1. A mask apparatus comprising:

a cover mask having a curvature corresponding to a shape of a face of a user; and

a plurality of light-emitting modules arranged in the cover mask to irradiate light to the face of the user.

2. The mask apparatus of claim 1, wherein the cover mask comprises a plurality of mounting grooves mounted on an inner surface thereof,

the plurality of light-emitting modules are arranged in the plurality of mounting grooves, and

the light-emitting module comprises: a circuit board arranged in each of the plurality of grooves; and a plurality of light-emitting elements arranged in the circuit board.

3. The mask apparatus of claim 2, wherein the light-emitting module comprises an elastic pad filled in the mounting groove to cover the light-emitting element, and

the elastic pad protrudes from the inner surface of the cover mask such that a top surface of the elastic pad contacts the face of the user.

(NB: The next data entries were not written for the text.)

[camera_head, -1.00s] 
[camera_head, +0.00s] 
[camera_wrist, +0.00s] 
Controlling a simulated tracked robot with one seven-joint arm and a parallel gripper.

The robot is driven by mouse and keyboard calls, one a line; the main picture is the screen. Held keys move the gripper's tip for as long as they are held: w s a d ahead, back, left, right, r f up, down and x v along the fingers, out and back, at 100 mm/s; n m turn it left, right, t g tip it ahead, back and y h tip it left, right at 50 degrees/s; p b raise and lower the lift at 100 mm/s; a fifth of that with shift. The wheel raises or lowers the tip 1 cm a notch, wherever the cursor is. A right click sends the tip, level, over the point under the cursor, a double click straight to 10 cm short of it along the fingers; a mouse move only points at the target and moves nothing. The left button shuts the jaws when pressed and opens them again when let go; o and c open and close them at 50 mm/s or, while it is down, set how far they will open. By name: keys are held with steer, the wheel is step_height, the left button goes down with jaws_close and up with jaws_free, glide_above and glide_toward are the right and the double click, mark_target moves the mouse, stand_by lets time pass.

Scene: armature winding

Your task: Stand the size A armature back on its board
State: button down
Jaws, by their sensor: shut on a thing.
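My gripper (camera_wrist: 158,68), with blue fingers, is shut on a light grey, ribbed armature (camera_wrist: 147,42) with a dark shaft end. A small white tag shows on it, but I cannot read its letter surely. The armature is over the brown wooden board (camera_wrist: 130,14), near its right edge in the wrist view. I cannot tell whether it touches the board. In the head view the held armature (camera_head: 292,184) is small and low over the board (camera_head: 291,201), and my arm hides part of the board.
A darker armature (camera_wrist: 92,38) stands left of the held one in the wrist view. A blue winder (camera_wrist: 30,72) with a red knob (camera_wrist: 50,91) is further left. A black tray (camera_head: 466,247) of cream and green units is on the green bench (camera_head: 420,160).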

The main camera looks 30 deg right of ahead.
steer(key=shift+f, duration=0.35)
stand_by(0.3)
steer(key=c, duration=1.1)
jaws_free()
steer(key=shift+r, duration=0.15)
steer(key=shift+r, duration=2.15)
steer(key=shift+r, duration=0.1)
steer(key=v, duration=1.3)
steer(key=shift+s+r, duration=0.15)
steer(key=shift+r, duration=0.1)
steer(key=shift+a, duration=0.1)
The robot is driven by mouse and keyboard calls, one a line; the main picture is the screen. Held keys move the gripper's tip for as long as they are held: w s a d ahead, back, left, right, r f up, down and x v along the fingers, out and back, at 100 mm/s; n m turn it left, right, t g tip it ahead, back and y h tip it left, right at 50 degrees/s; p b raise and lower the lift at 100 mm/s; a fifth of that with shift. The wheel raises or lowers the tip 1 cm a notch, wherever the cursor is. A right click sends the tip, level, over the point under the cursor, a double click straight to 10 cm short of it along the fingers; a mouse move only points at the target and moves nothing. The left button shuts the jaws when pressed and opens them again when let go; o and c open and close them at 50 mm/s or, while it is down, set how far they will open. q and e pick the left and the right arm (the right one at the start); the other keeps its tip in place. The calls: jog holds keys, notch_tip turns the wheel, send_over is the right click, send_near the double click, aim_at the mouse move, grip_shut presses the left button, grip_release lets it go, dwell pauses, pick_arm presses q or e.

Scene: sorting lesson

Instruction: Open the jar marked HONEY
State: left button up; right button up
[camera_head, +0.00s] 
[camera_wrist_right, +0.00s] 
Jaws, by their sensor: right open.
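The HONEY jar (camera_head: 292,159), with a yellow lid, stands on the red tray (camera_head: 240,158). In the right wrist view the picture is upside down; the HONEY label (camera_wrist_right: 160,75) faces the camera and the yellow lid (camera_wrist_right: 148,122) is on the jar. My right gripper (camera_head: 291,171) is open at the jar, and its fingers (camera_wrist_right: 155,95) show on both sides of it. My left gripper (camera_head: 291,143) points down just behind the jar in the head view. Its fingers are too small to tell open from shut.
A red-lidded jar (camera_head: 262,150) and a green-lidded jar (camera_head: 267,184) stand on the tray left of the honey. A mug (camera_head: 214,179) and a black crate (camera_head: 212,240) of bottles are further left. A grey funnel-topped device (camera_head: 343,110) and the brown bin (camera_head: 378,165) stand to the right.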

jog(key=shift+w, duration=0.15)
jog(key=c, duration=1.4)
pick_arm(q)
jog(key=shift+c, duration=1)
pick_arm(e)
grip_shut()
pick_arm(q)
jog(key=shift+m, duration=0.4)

4. The mask apparatus of claim 2, further comprising a cover film formed in the inner surface of the cover mask to cover the mounting groove.

5. The mask apparatus of claim 1, wherein the cover mask comprises a plurality of opening portions formed in a region in which the light-emitting module is arranged, and a frame portion arranged between the plurality of opening portions, and

the light-emitting module is attached to the frame portion.

6. The mask apparatus of claim 5, wherein the light-emitting module comprises a circuit board, a plurality of light-emitting elements arranged on the circuit board, and an insert molding member covering the circuit board and the plurality of light-emitting elements, and

a surface of the insert molding member is attached to the frame portion.

7. The mask apparatus of claim 1, wherein the region in which the light-emitting module is arranged comprises a region corresponding to a forehead, a cheek, and a nose of the user.

8. The mask apparatus of claim 5, wherein the frame portion has the curvature corresponding to the shape of the face of the user.

9. The mask apparatus of claim 1, further comprising a case arranged on an outer side of the cover mask.